WHAT IS NEEDED >>
Quote the entries below from the line with "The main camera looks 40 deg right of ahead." through the line with "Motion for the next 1", both ends included, and only those lines.

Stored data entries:
= = =

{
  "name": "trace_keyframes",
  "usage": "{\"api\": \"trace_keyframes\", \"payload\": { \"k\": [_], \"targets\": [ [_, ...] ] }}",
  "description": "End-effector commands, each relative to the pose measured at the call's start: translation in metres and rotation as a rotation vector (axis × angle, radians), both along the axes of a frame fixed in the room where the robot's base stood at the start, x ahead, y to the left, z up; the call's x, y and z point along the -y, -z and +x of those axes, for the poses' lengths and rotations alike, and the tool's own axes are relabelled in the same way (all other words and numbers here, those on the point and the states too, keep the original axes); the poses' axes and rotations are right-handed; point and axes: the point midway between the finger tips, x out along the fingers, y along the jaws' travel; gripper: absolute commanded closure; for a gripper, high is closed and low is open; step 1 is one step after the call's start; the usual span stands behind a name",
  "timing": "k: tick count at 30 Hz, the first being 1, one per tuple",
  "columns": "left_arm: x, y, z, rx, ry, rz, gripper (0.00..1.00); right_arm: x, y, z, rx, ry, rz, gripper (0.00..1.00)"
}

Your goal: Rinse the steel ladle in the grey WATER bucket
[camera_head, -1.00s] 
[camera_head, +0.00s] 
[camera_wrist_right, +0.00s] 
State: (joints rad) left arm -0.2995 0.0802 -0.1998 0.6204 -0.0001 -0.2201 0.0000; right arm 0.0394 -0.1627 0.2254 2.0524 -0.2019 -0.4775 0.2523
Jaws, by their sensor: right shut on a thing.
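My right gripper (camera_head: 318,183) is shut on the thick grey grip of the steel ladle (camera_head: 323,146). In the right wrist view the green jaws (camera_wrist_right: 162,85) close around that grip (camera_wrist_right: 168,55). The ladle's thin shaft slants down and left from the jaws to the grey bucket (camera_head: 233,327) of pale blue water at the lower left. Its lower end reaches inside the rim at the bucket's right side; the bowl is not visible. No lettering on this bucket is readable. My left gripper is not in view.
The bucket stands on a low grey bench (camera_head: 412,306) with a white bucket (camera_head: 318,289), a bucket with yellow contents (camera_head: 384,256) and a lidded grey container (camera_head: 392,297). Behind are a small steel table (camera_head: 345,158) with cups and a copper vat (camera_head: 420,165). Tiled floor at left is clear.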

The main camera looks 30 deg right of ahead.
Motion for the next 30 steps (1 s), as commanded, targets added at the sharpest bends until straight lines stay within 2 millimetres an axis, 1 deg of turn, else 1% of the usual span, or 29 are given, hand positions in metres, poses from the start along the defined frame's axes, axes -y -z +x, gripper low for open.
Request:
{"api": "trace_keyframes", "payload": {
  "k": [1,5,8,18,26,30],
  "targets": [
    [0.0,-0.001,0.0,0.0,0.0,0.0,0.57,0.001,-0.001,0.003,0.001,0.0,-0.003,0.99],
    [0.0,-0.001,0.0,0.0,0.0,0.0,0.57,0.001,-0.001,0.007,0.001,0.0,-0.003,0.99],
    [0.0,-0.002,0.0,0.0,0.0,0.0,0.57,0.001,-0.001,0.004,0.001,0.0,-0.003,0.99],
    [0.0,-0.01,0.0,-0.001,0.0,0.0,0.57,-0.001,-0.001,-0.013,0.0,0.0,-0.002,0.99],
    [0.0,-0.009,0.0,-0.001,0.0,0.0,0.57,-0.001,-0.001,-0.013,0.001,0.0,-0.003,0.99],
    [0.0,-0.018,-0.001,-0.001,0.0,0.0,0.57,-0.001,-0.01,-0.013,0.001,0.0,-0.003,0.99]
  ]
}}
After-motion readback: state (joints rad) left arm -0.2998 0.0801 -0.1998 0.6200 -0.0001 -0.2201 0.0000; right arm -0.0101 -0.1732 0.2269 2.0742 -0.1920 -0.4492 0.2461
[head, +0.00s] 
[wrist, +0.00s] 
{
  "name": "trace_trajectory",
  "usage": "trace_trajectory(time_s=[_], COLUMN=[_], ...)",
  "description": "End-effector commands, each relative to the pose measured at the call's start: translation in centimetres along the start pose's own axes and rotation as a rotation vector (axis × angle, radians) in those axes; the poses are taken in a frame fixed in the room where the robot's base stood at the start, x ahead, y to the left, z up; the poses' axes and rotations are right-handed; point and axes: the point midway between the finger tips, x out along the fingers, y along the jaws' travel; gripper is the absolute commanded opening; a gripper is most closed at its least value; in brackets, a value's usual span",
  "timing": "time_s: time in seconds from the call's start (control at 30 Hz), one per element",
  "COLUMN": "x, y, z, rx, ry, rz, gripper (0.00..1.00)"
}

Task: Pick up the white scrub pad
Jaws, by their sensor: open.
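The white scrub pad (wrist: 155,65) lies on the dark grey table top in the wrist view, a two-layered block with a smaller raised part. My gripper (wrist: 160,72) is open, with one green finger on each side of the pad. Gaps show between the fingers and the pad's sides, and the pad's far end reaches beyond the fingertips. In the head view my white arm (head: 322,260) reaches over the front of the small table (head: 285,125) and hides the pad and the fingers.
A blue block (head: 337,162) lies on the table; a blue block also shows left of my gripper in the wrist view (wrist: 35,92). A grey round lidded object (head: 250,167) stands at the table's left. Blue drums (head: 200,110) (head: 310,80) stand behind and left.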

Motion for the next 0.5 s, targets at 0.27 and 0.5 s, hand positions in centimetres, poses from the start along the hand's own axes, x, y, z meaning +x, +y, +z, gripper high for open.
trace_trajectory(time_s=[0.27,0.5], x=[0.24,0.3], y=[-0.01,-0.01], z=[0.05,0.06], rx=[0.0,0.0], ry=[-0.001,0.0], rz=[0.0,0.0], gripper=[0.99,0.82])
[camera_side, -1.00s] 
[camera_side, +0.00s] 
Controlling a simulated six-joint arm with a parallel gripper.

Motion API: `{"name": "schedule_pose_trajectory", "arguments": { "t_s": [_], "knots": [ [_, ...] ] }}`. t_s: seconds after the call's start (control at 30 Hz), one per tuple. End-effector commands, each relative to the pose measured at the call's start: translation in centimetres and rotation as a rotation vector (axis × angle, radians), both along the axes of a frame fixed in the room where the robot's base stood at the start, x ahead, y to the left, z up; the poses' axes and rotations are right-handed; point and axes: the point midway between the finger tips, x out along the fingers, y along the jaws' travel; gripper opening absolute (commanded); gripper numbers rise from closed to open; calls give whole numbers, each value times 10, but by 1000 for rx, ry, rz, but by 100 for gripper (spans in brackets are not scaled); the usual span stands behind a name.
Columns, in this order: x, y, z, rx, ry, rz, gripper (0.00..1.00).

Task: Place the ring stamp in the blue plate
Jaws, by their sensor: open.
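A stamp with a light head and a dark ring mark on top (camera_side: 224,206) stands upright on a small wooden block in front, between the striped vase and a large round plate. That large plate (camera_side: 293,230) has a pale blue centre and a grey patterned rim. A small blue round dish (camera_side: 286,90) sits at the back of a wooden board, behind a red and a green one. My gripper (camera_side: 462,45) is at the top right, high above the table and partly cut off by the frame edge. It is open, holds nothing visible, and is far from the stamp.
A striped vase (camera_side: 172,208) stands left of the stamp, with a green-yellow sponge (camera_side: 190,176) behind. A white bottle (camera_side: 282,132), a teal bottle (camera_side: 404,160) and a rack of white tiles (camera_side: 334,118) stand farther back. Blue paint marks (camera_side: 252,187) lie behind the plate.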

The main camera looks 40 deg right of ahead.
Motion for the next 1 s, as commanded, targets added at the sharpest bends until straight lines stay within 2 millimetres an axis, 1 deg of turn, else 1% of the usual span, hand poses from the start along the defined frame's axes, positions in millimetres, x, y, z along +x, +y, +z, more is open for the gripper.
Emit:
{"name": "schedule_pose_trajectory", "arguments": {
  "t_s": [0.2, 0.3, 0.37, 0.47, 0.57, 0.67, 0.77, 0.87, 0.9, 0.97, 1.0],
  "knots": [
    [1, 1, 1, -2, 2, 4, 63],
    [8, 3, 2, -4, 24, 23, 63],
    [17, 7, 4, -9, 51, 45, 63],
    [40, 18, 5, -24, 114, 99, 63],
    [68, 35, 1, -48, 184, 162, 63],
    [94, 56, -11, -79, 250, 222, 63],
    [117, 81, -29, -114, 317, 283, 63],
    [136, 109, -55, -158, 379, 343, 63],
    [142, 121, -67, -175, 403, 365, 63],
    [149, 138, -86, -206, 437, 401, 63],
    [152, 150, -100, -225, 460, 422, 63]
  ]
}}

= = =

THE REPLY >>
The main camera looks 40 deg right of ahead.
Motion for the next 1 s, as commanded, targets added at the sharpest bends until straight lines stay within 2 millimetres an axis, 1 deg of turn, else 1% of the usual span, hand poses from the start along the defined frame's axes, positions in millimetres, x, y, z along +x, +y, +z, more is open for the gripper.

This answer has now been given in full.